Today in the Catholic Church is the Solemnity of the Sacred Heart of Jesus. It honors Christ’s infinite love for us, most perfectly illustrated in His Passion and Death, when a soldier pieced Christ’s physical heart with a lance.
Jesus told His apostles right before His Passion (Jn.15:13), “Greater love than this no man hath, that a man lay down his life for his friends. You are my friends, if you do the things that I command you.” Jesus died for everyone, all sinners, but He was a little consoled in His immense suffering by the devotion of those who followed His commands and thus were His friends. Jesus expressed the greatest possible love by dying for us and our sins, and we should repay Him by doing everything possible to obey and love Him in return.

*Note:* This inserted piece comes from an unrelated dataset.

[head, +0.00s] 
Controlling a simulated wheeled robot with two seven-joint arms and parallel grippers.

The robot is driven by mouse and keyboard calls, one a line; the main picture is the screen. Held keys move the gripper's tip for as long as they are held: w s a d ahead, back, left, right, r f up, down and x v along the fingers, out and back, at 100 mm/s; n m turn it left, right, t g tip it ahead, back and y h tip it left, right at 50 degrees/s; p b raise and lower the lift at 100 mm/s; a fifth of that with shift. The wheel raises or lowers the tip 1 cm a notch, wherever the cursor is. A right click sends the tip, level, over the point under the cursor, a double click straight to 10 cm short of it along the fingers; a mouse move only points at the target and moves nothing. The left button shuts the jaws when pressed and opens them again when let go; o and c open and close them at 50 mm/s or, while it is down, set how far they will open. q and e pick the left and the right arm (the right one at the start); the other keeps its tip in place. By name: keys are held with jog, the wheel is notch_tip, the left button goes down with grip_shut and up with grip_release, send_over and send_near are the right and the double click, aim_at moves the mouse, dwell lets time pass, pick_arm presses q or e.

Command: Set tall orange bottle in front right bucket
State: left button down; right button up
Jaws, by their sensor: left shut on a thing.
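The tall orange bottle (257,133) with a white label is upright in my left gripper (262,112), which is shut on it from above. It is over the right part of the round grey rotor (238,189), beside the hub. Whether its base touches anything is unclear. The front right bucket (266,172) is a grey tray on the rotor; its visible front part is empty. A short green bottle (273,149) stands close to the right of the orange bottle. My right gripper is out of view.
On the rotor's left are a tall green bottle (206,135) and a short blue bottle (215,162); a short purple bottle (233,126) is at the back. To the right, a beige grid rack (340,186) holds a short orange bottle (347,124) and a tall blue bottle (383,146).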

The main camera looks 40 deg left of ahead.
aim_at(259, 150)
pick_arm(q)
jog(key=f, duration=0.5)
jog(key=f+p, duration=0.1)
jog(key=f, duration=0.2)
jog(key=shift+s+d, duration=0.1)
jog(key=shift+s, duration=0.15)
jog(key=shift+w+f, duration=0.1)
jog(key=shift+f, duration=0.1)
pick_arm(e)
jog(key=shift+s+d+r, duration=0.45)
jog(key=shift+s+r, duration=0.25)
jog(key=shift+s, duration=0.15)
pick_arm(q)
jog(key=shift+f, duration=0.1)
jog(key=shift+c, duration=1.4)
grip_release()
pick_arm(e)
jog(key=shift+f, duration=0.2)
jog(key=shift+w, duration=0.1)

In 1 John 4:16, the Apostle John wrote, “Ὁ Θεὸς ἀγάπη ἐστίν (Ho Theos agape estin),” which is translated in Latin “Deus caritas est” and then into English as “God is charity.” It all means the same thing: that love, love in its fullest sense, as sacrificing and working for the good of the beloved regardless of the latter’s deserts, is identical with God. “For God so loved the world, as to give his only begotten Son; that whosoever believeth in him, may not perish, but may have life everlasting,” Jesus said (Jn. 3:16).
The Apostle who wrote down all these beautiful verses in the Bible, John, was standing below the cross of Christ when Christ died. John heard Jesus forgive His executioners (Lk.23:34), John received Jesus’s mother to care for at the dying Son’s behest (Jn. 19:26-27), and John saw a soldier pierce Jesus’s heart with a lance (Jn.19:34). Is it any wonder that self-sacrificial love should figure so prominently in John’s writings? Jesus had bled so much in His Passion that when His side was pierced, the last drops of blood and water came out. And John tells us (1 Jn.4:7, 19), “Dearly beloved, let us love one another, for charity is of God. And every one that loveth, is born of God, and knoweth God…Let us therefore love God, because God first hath loved us.” After all, Christ said the two greatest commandments were love for God and love for neighbor (Matt. 22:37-39).
On this feast of the Sacred Heart, let us vow to spend our lives in loving God and each other, so that we too might one day here the words of Jesus (Matt.25:34), “Come, ye blessed of my Father, possess you the kingdom prepared for you from the foundation of the world.”